#### [REQUIRED WORK]
In the listing below, locate the line containing "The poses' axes"; reproduce that line and all lines that follow it, unchanged.

** BEGIN MATERIAL PROVIDED **

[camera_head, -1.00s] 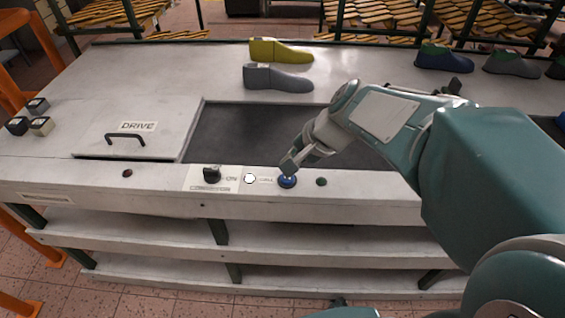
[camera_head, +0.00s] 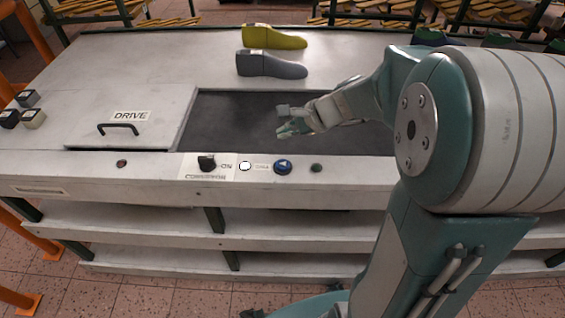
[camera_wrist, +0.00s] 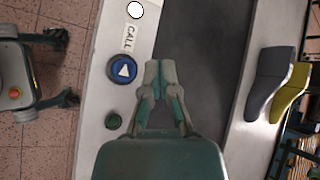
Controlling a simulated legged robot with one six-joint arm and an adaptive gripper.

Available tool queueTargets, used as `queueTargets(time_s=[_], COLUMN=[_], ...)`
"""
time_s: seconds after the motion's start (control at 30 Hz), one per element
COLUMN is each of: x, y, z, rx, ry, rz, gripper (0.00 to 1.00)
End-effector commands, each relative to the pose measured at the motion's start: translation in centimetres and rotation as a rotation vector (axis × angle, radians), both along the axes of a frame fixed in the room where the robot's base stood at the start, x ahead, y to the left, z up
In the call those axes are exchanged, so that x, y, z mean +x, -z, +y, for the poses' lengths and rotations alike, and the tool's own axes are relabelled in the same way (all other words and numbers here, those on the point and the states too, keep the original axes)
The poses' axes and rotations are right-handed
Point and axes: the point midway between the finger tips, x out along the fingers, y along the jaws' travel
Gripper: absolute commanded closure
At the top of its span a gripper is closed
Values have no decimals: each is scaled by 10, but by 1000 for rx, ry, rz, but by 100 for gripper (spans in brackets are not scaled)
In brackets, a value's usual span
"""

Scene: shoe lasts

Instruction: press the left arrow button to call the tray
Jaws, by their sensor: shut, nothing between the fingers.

** END MATERIAL PROVIDED **

#### [RESPONSE]
The poses' axes and rotations are right-handed
Point and axes: the point midway between the finger tips, x out along the fingers, y along the jaws' travel
Gripper: absolute commanded closure
At the top of its span a gripper is closed
Values have no decimals: each is scaled by 10, but by 1000 for rx, ry, rz, but by 100 for gripper (spans in brackets are not scaled)
In brackets, a value's usual span
"""

Scene: shoe lasts

Instruction: press the left arrow button to call the tray
Jaws, by their sensor: shut, nothing between the fingers.

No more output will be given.